■ **TASK DESCRIPTION**: Write out the whole listing exactly as it stands.

(Source records)

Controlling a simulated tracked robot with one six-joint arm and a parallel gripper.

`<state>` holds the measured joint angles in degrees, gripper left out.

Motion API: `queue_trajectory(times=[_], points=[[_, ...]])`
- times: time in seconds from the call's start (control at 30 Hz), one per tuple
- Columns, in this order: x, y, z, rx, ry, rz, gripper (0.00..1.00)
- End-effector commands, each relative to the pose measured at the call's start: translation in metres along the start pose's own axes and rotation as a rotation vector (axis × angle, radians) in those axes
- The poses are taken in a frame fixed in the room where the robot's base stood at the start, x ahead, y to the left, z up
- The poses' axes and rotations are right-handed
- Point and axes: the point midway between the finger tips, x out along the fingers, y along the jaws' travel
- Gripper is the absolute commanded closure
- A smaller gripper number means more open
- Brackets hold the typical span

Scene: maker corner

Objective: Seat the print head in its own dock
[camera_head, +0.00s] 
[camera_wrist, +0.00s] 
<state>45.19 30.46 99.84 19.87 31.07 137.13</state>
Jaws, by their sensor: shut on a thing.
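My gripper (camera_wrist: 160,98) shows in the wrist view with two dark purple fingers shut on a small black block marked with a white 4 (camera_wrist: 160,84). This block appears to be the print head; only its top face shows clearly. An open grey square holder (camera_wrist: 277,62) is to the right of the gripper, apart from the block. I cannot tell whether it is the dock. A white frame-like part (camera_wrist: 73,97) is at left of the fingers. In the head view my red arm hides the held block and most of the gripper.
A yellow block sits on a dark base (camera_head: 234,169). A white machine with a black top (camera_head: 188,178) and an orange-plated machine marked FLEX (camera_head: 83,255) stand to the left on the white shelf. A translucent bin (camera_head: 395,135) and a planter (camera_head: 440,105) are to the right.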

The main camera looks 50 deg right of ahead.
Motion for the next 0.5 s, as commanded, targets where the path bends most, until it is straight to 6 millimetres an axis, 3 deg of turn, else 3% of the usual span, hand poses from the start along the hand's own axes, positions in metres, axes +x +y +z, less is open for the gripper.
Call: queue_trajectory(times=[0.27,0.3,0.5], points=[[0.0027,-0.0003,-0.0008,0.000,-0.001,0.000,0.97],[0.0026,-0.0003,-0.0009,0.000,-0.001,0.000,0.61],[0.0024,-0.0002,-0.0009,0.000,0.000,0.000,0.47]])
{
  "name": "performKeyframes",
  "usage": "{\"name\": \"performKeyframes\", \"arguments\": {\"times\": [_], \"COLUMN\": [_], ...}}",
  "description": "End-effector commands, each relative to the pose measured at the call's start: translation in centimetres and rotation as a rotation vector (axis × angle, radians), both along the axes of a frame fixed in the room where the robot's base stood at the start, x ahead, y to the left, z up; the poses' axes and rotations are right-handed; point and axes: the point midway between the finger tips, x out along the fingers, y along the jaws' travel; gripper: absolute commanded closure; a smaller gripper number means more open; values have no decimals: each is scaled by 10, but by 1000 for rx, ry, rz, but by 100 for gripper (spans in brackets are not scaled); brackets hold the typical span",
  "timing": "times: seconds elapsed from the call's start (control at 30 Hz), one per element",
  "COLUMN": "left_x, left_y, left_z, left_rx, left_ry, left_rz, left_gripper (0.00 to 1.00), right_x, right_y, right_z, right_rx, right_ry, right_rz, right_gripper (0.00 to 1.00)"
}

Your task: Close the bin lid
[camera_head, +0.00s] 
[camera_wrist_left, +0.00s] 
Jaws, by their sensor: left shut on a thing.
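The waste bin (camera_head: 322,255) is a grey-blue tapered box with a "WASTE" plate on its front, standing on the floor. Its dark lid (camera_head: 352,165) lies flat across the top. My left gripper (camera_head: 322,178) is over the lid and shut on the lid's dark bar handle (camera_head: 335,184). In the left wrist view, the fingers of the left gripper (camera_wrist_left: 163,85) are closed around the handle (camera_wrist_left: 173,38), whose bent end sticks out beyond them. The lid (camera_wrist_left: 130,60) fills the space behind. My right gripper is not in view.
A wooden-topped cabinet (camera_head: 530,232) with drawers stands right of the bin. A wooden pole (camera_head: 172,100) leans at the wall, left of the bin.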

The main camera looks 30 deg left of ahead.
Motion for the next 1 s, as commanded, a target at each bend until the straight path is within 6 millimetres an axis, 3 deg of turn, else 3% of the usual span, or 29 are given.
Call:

■ **RESULT OF THIS EXERCISE**:
Controlling a simulated tracked robot with one six-joint arm and a parallel gripper.

`<state>` holds the measured joint angles in degrees, gripper left out.

Motion API: `queue_trajectory(times=[_], points=[[_, ...]])`
- times: time in seconds from the call's start (control at 30 Hz), one per tuple
- Columns, in this order: x, y, z, rx, ry, rz, gripper (0.00..1.00)
- End-effector commands, each relative to the pose measured at the call's start: translation in metres along the start pose's own axes and rotation as a rotation vector (axis × angle, radians) in those axes
- The poses are taken in a frame fixed in the room where the robot's base stood at the start, x ahead, y to the left, z up
- The poses' axes and rotations are right-handed
- Point and axes: the point midway between the finger tips, x out along the fingers, y along the jaws' travel
- Gripper is the absolute commanded closure
- A smaller gripper number means more open
- Brackets hold the typical span

Scene: maker corner

Objective: Seat the print head in its own dock
[camera_head, +0.00s] 
[camera_wrist, +0.00s] 
<state>45.19 30.46 99.84 19.87 31.07 137.13</state>
Jaws, by their sensor: shut on a thing.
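My gripper (camera_wrist: 160,98) shows in the wrist view with two dark purple fingers shut on a small black block marked with a white 4 (camera_wrist: 160,84). This block appears to be the print head; only its top face shows clearly. An open grey square holder (camera_wrist: 277,62) is to the right of the gripper, apart from the block. I cannot tell whether it is the dock. A white frame-like part (camera_wrist: 73,97) is at left of the fingers. In the head view my red arm hides the held block and most of the gripper.
A yellow block sits on a dark base (camera_head: 234,169). A white machine with a black top (camera_head: 188,178) and an orange-plated machine marked FLEX (camera_head: 83,255) stand to the left on the white shelf. A translucent bin (camera_head: 395,135) and a planter (camera_head: 440,105) are to the right.

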The main camera looks 50 deg right of ahead.
Motion for the next 0.5 s, as commanded, targets where the path bends most, until it is straight to 6 millimetres an axis, 3 deg of turn, else 3% of the usual span, hand poses from the start along the hand's own axes, positions in metres, axes +x +y +z, less is open for the gripper.
Call: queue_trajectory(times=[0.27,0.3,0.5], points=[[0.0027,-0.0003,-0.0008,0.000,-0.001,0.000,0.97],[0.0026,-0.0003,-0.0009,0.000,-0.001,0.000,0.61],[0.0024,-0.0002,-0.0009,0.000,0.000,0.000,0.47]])
{
  "name": "performKeyframes",
  "usage": "{\"name\": \"performKeyframes\", \"arguments\": {\"times\": [_], \"COLUMN\": [_], ...}}",
  "description": "End-effector commands, each relative to the pose measured at the call's start: translation in centimetres and rotation as a rotation vector (axis × angle, radians), both along the axes of a frame fixed in the room where the robot's base stood at the start, x ahead, y to the left, z up; the poses' axes and rotations are right-handed; point and axes: the point midway between the finger tips, x out along the fingers, y along the jaws' travel; gripper: absolute commanded closure; a smaller gripper number means more open; values have no decimals: each is scaled by 10, but by 1000 for rx, ry, rz, but by 100 for gripper (spans in brackets are not scaled); brackets hold the typical span",
  "timing": "times: seconds elapsed from the call's start (control at 30 Hz), one per element",
  "COLUMN": "left_x, left_y, left_z, left_rx, left_ry, left_rz, left_gripper (0.00 to 1.00), right_x, right_y, right_z, right_rx, right_ry, right_rz, right_gripper (0.00 to 1.00)"
}

Your task: Close the bin lid
[camera_head, +0.00s] 
[camera_wrist_left, +0.00s] 
Jaws, by their sensor: left shut on a thing.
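The waste bin (camera_head: 322,255) is a grey-blue tapered box with a "WASTE" plate on its front, standing on the floor. Its dark lid (camera_head: 352,165) lies flat across the top. My left gripper (camera_head: 322,178) is over the lid and shut on the lid's dark bar handle (camera_head: 335,184). In the left wrist view, the fingers of the left gripper (camera_wrist_left: 163,85) are closed around the handle (camera_wrist_left: 173,38), whose bent end sticks out beyond them. The lid (camera_wrist_left: 130,60) fills the space behind. My right gripper is not in view.
A wooden-topped cabinet (camera_head: 530,232) with drawers stands right of the bin. A wooden pole (camera_head: 172,100) leans at the wall, left of the bin.

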The main camera looks 30 deg left of ahead.
Motion for the next 1 s, as commanded, a target at each bend until the straight path is within 6 millimetres an axis, 3 deg of turn, else 3% of the usual span, or 29 are given.
Call:

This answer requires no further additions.